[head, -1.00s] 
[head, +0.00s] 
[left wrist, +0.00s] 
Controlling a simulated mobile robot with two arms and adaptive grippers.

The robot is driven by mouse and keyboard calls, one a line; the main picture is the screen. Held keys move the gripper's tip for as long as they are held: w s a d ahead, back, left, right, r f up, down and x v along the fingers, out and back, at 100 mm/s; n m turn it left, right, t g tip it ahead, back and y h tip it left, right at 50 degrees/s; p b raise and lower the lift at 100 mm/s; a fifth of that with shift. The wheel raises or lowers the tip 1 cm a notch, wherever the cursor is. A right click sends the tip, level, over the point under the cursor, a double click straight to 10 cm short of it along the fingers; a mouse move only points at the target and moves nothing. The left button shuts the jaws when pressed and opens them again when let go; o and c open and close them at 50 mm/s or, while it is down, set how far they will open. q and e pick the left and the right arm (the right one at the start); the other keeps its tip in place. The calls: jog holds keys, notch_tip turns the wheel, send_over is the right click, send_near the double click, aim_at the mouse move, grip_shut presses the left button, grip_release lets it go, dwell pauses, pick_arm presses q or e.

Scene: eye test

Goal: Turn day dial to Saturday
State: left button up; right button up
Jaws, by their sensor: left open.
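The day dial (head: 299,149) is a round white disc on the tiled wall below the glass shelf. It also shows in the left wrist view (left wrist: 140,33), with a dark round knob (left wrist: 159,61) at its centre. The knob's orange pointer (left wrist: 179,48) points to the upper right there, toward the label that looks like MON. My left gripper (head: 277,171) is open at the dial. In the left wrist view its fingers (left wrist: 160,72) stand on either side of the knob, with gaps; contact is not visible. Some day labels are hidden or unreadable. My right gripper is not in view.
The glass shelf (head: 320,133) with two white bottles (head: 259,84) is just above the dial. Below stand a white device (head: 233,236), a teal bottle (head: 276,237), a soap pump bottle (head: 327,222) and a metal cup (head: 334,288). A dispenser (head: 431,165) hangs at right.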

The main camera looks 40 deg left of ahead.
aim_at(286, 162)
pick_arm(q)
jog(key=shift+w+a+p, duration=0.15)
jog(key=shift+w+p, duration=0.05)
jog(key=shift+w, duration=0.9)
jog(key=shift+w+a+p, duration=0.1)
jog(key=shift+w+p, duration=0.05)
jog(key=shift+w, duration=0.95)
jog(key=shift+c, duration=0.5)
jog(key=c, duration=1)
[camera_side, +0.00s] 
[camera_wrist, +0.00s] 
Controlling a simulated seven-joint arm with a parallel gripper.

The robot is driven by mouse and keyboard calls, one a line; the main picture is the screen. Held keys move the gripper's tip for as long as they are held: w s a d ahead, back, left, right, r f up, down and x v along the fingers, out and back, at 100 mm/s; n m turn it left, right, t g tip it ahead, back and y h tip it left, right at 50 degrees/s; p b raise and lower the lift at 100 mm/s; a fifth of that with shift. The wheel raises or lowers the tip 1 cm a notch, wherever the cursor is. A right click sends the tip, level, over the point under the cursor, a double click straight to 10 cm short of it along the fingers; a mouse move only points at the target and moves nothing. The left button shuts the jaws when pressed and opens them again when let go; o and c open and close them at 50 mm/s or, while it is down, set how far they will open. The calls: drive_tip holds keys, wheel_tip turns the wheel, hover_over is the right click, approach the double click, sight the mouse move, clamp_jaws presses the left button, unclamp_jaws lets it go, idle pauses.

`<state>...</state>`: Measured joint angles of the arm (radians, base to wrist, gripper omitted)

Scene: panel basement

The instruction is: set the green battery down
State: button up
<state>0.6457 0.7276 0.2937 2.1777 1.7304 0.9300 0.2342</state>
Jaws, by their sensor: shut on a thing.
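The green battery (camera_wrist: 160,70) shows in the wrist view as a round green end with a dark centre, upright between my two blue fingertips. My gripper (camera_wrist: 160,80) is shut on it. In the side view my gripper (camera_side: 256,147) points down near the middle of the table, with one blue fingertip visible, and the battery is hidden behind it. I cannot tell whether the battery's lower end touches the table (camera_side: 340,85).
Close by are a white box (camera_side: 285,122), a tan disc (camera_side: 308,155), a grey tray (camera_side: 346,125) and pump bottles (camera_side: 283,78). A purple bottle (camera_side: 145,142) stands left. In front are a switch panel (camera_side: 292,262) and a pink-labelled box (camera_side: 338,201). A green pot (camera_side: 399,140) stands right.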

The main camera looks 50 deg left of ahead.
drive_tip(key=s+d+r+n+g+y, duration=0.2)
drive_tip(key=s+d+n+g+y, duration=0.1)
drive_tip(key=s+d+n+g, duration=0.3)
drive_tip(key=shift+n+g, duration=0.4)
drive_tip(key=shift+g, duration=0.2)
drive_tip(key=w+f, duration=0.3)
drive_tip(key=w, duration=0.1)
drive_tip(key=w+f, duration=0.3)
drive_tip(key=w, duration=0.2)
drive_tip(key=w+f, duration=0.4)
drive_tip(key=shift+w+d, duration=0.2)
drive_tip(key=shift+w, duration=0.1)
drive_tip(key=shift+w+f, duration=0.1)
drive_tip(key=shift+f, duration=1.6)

***

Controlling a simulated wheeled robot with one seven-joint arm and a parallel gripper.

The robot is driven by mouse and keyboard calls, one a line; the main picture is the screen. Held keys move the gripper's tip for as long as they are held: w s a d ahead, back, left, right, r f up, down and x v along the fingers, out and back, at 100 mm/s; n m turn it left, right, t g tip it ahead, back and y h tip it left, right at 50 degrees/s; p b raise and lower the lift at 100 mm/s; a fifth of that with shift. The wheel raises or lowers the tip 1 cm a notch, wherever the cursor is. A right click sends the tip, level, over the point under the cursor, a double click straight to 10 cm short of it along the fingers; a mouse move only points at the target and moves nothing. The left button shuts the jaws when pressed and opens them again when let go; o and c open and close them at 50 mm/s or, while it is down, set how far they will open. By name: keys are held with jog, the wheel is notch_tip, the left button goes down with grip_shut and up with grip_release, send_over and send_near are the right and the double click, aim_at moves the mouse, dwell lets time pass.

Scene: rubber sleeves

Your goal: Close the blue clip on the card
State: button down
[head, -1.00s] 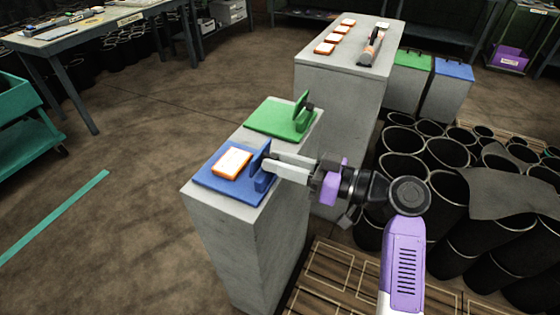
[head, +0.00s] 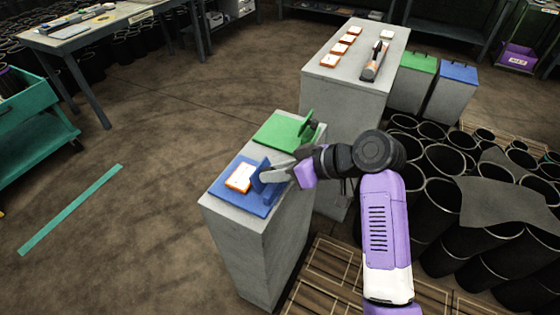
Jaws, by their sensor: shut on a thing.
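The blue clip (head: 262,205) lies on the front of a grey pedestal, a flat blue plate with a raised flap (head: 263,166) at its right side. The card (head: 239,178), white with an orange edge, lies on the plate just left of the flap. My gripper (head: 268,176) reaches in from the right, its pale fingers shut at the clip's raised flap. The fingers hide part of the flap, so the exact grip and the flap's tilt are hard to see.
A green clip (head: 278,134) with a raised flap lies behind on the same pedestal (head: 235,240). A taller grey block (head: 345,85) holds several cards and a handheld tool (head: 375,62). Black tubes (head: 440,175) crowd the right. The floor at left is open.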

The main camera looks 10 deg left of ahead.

***

Go through the entries above and count the lines containing the word "Controlling"; give only that count.

COMPLETED TASK — 3